In 2013, the pendulum swung in favor of employers seeking to enforce class action waivers in arbitration agreements. A recent case well illustrates this. In Walton v. The Rose Group, a Pennsylvania federal court compelled an FLSA plaintiff to individually arbitrate his claim against his employer, despite calling the result “unappetizing.”
The plaintiff worked as a server at a Pennsylvania Applebee’s restaurant. He brought a putative collective action against his employer alleging violations of the FLSA and the Pennsylvania Minimum Wage Act. He alleged that the employer required “tipped employees” (like bartenders, hosts and servers) to spend hours each day performing “non-tipped” side work (like cleaning, dusting, sweeping, and vacuuming), for which the employer paid them less than the minimum wage.
The employer moved to stay the litigation and to compel the employee to arbitrate his claims on an individual basis. At issue was the enforceability of an arbitration agreement that the employee signed when he began his employment. The employee argued that the agreement was procedurally and substantively unconscionable and therefore could not be enforced against him.
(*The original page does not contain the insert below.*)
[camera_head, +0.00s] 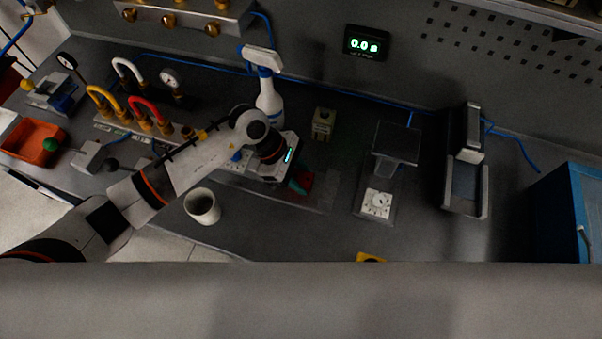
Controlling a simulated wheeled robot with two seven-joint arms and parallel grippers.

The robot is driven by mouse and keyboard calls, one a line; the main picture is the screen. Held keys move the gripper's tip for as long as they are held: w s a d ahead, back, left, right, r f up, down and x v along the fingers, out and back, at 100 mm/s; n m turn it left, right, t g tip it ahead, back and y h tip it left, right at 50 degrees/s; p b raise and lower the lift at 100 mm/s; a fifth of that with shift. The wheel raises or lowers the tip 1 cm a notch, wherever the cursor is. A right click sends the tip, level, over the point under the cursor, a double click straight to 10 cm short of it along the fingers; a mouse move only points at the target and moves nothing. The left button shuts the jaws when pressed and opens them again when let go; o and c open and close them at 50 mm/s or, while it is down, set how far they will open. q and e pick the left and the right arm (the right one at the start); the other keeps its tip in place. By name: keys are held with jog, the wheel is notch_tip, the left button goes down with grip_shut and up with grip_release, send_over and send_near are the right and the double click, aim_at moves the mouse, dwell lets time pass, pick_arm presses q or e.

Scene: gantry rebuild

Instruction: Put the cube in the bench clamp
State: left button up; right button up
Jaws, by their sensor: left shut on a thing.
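My left arm reaches in from the left, and my left gripper (298,183) is low over the bench near the middle of the view. It is shut on a small dark red piece (304,179), with a green part beside it. The piece is partly hidden by the gripper, so I cannot tell for sure that it is the cube. A blue and grey vise-like device (56,92) at the far left of the bench looks like the bench clamp, well away from the gripper. My right gripper is not in view.
A mug (202,206) is near the front edge. A scale-like device (378,203) and a dark upright holder (467,185) stand right. Coloured hoses (146,110) and an orange tray (34,142) are left.

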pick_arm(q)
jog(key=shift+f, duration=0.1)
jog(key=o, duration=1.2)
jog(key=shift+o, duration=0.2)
The Court agreed with the employee on the first point. It held that the plaintiff “established that the agreement [was] procedurally unconscionable” because it “was presented . . . as a take it or leave it proposal,” “the parties were not on equal footing,” and the plaintiff was “economically compelled to accept Defendant’s terms.”
Binding precedent, however, prevented the Court from finding the agreement to be substantively unconscionable. The Court found persuasive plaintiff’s argument that enforcing the class action waiver effectively prevented him from vindicating his FLSA rights. But—citing the U.S. Supreme Court’s recent decision in American Express Co v. Italian Colors Restaurant—the Court observed that the “plea . . . that it would be cost prohibitive to arbitrate [claims] on an individual basis” had now been rejected. Thus, it held, the arbitration agreement was not substantively unconscionable.
In reaching this conclusion, the Court—echoing Justice Kagan’s dissent in Italian Colors—commented as follows:
“This current state of legal affairs is lamentable. Workers of Applebee’s, as part of their desire to work, signed away their rights to bring a multitude of claims in court. Employers such as Applebee’s hold all of the cards here; Applebee’s can easily inform prospective applicants that if they do not like the terms of the deal, the applicants can just try to work in a different neighborhood. Its workers must therefore chew on a distasteful dilemma—give up certain rights or give up the job. These agreements are not more palatable because Applebee’s arbitration agreement includes form language that the employee has had the opportunity to read the agreement and seek legal counsel prior to signing it. This is, of course, fantasy. How many waiters and waitresses, newly hired by Applebee’s, when presented with the dispute resolution program, seek legal advice about their options? The Court will hazard a guess that the number is very few . .
The increasing frequency with which these arbitration clauses and class action waivers are employed is unfortunate, and in many situations, unjust. There is a reason that arbitration is the favored venue of many businesses for deciding employment disputes, and it is not to ensure that employees are afforded the best chance to have their claims adjudicated by a judge or jury picked from the community. This Court, however, is not at liberty to ignore the decisions of the United States Supreme Court and the Third Circuit Court of Appeals. Applebee’s and the Plaintiffs have a valid arbitration agreement that is not substantively unconscionable and therefore must be enforced.”
When you have a court lamenting its own decision, it tells you how far the pendulum has swung in favor of employers. Although employees will likely continue to challenge class action waivers on unconscionability grounds, it is now well-established that they cannot do so based on their supposed inability to cost effectively pursue their claims—regardless of how “unappetizing” the result.